--- Rows from a robot dataset ---
┄┄┄┄┄┄┄┄┄┄┄┄┄┄┄┄┄┄┄┄
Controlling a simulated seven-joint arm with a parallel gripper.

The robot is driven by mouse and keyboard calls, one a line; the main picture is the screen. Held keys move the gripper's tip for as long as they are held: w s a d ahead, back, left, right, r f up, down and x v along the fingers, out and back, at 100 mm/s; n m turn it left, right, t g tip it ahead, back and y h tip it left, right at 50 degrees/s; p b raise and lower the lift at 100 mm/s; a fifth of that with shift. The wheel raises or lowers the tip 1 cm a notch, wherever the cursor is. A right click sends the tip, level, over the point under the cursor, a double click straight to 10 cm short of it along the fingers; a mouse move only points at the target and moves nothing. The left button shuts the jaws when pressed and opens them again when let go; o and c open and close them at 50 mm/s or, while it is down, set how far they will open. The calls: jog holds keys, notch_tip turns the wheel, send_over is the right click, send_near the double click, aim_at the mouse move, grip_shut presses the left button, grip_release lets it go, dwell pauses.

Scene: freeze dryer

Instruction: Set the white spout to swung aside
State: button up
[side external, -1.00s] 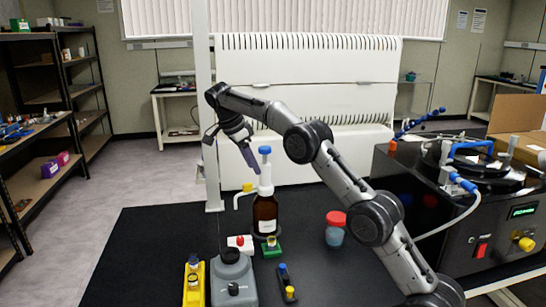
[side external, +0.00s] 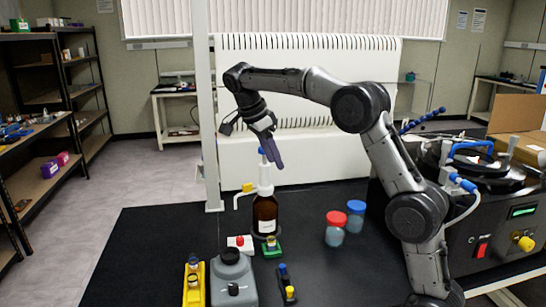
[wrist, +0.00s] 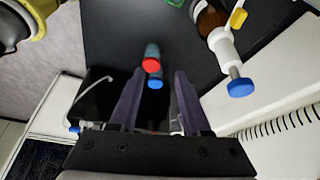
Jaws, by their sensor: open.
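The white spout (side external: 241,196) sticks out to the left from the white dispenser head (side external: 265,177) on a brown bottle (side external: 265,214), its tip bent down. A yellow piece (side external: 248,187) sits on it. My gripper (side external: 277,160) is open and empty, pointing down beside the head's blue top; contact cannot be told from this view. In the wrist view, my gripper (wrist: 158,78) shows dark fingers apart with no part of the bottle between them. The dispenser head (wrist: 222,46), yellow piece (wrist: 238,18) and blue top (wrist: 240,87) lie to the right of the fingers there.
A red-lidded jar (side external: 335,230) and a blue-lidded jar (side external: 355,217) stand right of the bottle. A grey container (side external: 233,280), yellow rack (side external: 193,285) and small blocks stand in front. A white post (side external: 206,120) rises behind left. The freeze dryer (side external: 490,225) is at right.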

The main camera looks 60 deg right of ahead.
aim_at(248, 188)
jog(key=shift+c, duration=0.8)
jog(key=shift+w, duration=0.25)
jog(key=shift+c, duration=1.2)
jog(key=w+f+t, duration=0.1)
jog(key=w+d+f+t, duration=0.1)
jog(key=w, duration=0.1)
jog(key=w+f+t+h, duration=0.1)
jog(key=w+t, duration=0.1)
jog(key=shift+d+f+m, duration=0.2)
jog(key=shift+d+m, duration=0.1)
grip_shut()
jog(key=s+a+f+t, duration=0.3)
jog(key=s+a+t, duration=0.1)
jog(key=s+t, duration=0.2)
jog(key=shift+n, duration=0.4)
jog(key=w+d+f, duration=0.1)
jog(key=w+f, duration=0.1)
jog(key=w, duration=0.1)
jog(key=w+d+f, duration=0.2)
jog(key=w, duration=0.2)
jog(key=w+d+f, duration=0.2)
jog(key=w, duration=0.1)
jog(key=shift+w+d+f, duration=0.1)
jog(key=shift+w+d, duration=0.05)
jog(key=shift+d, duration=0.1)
┄┄┄┄┄┄┄┄┄┄┄┄┄┄┄┄┄┄┄┄
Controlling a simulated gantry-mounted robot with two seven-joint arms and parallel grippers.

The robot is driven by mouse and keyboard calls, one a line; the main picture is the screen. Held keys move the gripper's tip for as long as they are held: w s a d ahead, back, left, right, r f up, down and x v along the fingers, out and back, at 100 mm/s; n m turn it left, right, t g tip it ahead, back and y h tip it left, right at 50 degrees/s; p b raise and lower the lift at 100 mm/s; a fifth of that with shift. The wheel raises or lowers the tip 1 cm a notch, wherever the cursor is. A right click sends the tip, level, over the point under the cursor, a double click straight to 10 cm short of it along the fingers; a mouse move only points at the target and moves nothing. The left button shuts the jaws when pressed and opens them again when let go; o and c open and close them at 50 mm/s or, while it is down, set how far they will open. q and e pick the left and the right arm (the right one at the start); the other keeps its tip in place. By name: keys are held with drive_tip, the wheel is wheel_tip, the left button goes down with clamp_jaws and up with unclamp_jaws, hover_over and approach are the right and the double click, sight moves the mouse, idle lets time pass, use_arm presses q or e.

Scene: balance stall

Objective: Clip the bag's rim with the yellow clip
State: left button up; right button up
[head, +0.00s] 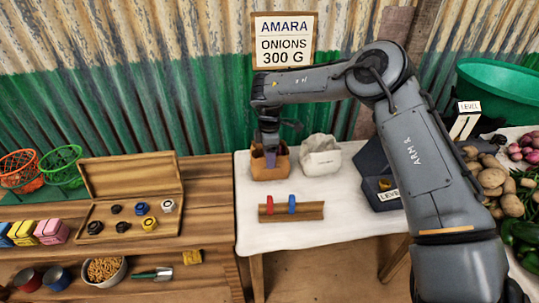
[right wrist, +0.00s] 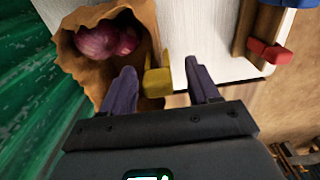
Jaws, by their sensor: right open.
┄┄┄┄┄┄┄┄┄┄┄┄┄┄┄┄┄┄┄┄
--- Exercise objective ---
Pick out the lines that have the word "Scene". Copy them all.

--- Output of the task ---
Scene: freeze dryer
Scene: balance stall

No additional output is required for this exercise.